**Given information**
begin

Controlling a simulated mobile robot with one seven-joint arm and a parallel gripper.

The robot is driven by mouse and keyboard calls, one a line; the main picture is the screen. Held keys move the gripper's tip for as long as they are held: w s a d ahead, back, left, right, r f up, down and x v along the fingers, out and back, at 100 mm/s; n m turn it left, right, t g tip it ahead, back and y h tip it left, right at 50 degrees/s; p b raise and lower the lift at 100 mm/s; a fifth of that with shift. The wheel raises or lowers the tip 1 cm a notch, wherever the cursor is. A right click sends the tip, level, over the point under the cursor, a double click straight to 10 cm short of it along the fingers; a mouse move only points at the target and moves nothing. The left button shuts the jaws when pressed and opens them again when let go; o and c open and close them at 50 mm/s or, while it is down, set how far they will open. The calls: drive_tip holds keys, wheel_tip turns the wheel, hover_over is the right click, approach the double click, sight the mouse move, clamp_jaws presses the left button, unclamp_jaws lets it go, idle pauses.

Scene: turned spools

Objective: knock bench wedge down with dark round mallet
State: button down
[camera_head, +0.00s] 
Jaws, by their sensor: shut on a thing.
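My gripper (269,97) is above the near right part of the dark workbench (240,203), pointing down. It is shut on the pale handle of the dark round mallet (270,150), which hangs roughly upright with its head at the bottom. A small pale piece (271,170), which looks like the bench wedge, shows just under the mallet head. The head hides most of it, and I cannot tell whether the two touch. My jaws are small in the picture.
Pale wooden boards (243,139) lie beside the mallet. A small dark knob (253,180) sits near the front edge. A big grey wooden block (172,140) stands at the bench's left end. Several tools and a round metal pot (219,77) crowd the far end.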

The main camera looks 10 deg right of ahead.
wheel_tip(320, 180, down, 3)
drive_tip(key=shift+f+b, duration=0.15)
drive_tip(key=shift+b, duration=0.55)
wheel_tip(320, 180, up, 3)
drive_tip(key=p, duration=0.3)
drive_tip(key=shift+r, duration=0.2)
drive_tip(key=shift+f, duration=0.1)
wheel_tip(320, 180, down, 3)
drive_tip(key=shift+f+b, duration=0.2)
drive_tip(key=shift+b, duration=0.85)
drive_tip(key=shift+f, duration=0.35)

end

**Exercise aim**
Copy out the full material exactly as it appears.

**Full answer**
Controlling a simulated mobile robot with one seven-joint arm and a parallel gripper.

The robot is driven by mouse and keyboard calls, one a line; the main picture is the screen. Held keys move the gripper's tip for as long as they are held: w s a d ahead, back, left, right, r f up, down and x v along the fingers, out and back, at 100 mm/s; n m turn it left, right, t g tip it ahead, back and y h tip it left, right at 50 degrees/s; p b raise and lower the lift at 100 mm/s; a fifth of that with shift. The wheel raises or lowers the tip 1 cm a notch, wherever the cursor is. A right click sends the tip, level, over the point under the cursor, a double click straight to 10 cm short of it along the fingers; a mouse move only points at the target and moves nothing. The left button shuts the jaws when pressed and opens them again when let go; o and c open and close them at 50 mm/s or, while it is down, set how far they will open. The calls: drive_tip holds keys, wheel_tip turns the wheel, hover_over is the right click, approach the double click, sight the mouse move, clamp_jaws presses the left button, unclamp_jaws lets it go, idle pauses.

Scene: turned spools

Objective: knock bench wedge down with dark round mallet
State: button down
[camera_head, +0.00s] 
Jaws, by their sensor: shut on a thing.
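My gripper (269,97) is above the near right part of the dark workbench (240,203), pointing down. It is shut on the pale handle of the dark round mallet (270,150), which hangs roughly upright with its head at the bottom. A small pale piece (271,170), which looks like the bench wedge, shows just under the mallet head. The head hides most of it, and I cannot tell whether the two touch. My jaws are small in the picture.
Pale wooden boards (243,139) lie beside the mallet. A small dark knob (253,180) sits near the front edge. A big grey wooden block (172,140) stands at the bench's left end. Several tools and a round metal pot (219,77) crowd the far end.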

The main camera looks 10 deg right of ahead.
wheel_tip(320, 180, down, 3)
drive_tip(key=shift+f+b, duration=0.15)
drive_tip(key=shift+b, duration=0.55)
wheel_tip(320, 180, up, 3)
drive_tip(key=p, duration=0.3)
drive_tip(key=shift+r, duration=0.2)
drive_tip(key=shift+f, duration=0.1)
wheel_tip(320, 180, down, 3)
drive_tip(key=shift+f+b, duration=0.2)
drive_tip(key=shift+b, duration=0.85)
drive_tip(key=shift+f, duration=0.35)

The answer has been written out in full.